On the evening before Halloween, in the auditorium of Glenn Memorial Church, the light’s went out, wigs went on and performances commenced. A stage was brightly lit in anticipation of the acts, and LGBTQ+ and transgender pride flags adorned the podiums as the audience prepared for the show to begin.
To cap off LGBTQ+ history month, Emory Pride hosts its annual Drag Show, which began in 2004. The show offers student organizations on campus the opportunity to receive additional funding by performing in all-out drag.
Jaqueline Veliz, program coordinator at the Office of LGBTQ Life; Taina Figueroa, assistant director of the Office for Racial and Cultural Engagement; and Huong Truong, coordinator of Sorority and Fraternity Life at the Office of Sorority and Fraternity Life; served as judges for the event.
“Drag has provided a space for queer expression when homophobia, transphobia and racism make the world unsafe,” Emory Pride President Layla Aberman (23C) said. “Drag is about family.”

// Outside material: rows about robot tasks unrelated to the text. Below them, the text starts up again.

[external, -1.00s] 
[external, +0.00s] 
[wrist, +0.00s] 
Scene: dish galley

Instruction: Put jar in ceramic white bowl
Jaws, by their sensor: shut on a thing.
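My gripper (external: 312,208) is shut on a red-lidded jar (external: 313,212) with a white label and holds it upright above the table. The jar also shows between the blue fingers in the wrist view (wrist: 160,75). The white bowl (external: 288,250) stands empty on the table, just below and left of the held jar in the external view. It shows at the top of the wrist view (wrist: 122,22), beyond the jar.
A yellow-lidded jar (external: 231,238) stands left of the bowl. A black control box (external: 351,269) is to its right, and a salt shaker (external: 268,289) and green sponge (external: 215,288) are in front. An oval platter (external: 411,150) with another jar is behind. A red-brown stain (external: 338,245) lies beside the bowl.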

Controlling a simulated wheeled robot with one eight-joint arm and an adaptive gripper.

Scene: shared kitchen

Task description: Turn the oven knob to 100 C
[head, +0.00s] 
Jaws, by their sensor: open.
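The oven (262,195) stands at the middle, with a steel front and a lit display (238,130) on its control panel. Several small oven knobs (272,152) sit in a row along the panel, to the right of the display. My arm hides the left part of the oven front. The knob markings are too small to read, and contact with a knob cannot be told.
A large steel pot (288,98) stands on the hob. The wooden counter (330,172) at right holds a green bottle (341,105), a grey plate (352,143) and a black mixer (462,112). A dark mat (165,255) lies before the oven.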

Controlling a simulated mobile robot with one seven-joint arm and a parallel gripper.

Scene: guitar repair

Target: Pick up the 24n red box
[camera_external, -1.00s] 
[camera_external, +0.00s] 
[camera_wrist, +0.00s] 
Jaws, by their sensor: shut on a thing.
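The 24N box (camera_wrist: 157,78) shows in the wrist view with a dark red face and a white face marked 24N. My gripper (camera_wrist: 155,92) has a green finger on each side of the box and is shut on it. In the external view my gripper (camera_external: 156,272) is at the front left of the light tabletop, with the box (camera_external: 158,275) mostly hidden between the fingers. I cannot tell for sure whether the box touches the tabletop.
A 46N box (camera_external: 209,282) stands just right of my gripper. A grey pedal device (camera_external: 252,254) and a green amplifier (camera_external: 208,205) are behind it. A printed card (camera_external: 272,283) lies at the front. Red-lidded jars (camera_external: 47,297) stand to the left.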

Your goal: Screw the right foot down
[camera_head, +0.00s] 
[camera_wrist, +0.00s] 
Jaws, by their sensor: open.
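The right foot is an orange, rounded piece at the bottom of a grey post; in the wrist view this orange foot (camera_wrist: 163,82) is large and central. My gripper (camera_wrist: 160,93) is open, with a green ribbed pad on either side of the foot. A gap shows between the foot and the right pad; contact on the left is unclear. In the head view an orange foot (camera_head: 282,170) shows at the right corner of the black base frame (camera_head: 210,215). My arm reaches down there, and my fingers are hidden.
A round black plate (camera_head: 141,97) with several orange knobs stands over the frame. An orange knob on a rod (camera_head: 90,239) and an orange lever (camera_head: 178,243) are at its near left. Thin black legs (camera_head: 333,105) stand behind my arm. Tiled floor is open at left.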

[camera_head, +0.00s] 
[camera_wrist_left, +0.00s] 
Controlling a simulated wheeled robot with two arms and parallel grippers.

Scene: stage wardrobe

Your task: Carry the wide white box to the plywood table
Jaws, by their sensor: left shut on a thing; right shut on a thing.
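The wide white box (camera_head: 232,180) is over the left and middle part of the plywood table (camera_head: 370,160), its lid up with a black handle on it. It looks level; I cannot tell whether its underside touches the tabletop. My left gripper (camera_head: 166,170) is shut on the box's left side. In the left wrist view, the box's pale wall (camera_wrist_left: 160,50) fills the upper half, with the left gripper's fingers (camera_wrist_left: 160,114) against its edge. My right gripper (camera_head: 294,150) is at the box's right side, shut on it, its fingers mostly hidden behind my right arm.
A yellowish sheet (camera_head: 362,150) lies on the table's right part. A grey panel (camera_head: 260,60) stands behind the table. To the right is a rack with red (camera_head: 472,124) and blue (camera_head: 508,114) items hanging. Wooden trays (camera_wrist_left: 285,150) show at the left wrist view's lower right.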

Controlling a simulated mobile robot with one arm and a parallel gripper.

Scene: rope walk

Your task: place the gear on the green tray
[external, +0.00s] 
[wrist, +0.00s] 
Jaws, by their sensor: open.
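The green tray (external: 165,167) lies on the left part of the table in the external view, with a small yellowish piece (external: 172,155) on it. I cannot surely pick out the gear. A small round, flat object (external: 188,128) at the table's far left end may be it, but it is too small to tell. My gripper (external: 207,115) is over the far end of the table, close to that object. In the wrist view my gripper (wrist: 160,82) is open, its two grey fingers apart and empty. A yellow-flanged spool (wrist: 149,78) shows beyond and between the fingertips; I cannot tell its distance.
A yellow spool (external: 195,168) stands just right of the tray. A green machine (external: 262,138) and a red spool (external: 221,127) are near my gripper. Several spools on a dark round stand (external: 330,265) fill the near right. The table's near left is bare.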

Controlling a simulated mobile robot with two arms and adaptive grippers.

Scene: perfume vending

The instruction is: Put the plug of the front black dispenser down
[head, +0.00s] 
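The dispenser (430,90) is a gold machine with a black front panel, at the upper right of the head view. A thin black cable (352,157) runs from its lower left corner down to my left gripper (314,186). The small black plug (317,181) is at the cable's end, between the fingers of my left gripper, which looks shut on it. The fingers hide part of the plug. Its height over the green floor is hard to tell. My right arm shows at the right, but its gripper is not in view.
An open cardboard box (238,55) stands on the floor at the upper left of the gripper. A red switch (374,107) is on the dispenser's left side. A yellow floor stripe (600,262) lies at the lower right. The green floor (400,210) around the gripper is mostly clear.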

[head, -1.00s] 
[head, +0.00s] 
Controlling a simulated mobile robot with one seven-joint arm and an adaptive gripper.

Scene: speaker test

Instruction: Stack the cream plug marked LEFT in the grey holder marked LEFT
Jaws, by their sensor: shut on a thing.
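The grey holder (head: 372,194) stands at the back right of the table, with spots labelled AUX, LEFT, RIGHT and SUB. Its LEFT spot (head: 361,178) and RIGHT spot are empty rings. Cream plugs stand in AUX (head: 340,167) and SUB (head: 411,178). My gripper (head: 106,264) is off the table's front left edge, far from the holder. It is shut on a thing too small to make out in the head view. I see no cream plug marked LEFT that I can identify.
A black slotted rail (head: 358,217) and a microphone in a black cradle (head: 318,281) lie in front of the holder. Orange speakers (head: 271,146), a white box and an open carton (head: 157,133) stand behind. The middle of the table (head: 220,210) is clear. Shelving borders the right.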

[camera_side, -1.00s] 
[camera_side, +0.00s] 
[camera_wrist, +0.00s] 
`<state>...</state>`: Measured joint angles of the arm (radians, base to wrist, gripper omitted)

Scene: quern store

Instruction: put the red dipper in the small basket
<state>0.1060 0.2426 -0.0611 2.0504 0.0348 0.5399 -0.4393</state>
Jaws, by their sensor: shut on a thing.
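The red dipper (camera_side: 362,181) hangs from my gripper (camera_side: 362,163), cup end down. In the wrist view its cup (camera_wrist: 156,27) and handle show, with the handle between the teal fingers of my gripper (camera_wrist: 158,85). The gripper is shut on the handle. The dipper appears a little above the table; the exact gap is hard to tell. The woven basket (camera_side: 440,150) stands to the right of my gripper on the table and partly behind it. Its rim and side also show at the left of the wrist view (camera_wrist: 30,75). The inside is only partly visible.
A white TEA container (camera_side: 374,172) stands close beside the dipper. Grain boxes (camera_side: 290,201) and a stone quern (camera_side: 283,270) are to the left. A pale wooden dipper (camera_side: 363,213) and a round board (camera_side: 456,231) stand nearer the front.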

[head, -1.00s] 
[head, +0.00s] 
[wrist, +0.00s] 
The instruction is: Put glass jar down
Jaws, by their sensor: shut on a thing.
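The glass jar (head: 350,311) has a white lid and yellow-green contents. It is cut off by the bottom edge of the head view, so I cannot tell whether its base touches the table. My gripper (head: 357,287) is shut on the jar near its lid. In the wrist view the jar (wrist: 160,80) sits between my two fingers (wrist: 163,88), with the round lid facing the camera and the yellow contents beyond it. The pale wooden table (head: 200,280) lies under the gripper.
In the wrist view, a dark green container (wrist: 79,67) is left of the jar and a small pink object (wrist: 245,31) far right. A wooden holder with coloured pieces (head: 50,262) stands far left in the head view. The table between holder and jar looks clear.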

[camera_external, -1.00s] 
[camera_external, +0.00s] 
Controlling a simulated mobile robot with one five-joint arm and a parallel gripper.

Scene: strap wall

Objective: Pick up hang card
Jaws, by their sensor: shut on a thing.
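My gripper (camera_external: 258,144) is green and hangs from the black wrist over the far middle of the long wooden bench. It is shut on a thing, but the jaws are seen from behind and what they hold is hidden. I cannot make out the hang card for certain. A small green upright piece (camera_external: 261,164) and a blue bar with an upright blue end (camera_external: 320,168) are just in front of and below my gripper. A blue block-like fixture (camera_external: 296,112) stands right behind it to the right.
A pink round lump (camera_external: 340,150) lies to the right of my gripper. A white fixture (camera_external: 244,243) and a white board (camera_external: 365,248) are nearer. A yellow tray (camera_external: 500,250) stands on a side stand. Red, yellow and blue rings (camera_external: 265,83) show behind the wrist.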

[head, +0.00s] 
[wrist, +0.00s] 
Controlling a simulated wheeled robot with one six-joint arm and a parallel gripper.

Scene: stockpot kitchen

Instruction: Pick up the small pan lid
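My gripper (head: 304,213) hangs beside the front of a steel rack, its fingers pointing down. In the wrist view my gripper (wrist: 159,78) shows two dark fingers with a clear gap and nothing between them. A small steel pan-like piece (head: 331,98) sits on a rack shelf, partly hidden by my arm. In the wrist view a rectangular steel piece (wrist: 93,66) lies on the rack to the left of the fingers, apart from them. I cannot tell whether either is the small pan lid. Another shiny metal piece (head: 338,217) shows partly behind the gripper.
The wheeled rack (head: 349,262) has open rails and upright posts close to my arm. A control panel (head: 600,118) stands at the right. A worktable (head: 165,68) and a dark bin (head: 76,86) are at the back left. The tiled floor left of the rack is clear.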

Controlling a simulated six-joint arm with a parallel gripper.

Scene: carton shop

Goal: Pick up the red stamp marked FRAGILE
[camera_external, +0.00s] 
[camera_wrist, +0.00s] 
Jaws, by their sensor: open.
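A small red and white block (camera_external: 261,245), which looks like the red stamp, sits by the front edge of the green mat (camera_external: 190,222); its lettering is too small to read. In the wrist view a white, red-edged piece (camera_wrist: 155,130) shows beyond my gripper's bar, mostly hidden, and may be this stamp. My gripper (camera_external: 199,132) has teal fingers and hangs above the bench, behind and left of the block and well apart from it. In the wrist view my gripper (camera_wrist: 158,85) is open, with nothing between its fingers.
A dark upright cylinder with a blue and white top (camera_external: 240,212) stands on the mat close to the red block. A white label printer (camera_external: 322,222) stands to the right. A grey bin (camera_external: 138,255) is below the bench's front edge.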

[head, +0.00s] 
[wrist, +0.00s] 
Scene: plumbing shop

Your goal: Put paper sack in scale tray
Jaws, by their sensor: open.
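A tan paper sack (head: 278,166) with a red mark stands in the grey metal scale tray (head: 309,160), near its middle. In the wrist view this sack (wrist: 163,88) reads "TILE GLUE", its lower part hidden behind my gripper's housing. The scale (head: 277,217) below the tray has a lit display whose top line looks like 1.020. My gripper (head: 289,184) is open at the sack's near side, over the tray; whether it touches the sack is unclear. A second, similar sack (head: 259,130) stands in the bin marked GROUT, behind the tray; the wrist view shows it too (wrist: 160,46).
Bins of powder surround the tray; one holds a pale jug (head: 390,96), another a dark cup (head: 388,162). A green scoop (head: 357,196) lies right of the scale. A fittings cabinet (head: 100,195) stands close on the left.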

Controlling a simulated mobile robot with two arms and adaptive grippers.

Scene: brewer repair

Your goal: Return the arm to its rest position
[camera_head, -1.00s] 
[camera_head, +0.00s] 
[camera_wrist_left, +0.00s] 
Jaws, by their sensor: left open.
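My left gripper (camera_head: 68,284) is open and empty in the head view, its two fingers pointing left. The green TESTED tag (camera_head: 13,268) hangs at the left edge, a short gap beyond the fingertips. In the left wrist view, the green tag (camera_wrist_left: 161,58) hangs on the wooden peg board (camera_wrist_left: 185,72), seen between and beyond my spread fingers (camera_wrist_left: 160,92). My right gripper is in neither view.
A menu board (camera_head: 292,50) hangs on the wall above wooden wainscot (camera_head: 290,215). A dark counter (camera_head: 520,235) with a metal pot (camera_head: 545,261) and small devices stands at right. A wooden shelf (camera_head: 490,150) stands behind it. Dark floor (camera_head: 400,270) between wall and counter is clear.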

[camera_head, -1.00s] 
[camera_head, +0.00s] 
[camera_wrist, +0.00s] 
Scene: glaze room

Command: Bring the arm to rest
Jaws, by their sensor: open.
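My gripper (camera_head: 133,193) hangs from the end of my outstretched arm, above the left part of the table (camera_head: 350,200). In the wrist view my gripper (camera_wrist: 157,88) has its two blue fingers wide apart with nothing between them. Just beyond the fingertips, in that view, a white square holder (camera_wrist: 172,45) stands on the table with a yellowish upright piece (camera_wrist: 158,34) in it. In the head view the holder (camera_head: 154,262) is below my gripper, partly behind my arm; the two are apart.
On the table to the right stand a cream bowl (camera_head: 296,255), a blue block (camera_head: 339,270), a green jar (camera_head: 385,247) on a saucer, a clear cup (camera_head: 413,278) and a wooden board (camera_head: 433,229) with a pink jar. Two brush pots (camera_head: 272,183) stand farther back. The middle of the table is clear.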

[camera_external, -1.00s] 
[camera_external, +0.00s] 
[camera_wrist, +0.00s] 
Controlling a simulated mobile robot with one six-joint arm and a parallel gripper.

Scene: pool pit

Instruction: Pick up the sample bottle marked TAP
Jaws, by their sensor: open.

The first half of the event featured acts from Emory Spoke, the Student Program Council, Climate Reality and High Tunes Acapella.
Tommy Greenler (22C) served as the host and was clad in full drag queen attire as ‘Pam.’ They said a show like this wouldn’t be possible without the “many people who have come before us and [the] shoulders we are standing on.”
QR codes and donation bins were located throughout the church for attendees to donate to the Trevor Project, a national confidential crisis support hotline for LGBTQ youth.
During the intermission, a costume competition took place in which audience members and performers took part in a costume competition where they shared their looks in the hopes of winning a $20 Starbucks gift card. The winning look was “Hunky Dory Natasha” from Emory Spoke.
For show participants and audience members alike, the event serves as a space where individuals felt full comfort in their attire. Emily Ogden (23C), an attendee and participant in the costume competition, was excited to have the opportunity to connect with the queer community through the event.
“As a woman with visibly queer friends on a college campus, going out comes with the fear of being harassed for wearing what feels comfortable,” Ogden said. “This was one of the few times that that thought didn’t even cross my mind.”
The second act featured performances from Blaze Dance Crew, Persuasion Dance Crew, Oxford Pride and a non-competitive act from the Student Program Council. The winning act of the entire show and recipient of a $250 prize was again “Hunky Dory Natasha” from the Emory Spoke. Blaze Dance Crew received honorable mention.
While the prizes were exciting for audience members, the true joy came from the event itself. The Drag Show, with its ability to unite students across Emory’s campuses, is an event students don’t want to miss in future years, participants said.
“There’s something surreal about being in such a massive group of people who not only support but laud all forms of gender and aesthetic expression,” Ogden said. “It gives people a safe place to experiment with performance.”
Correction (11/05/2021 at 6:01 p.m.): A previous version of this article incorrectly stated that a pansexual flag adorned a podium at the annual Drag Show. In fact, a transgender pride flag adorned the podium.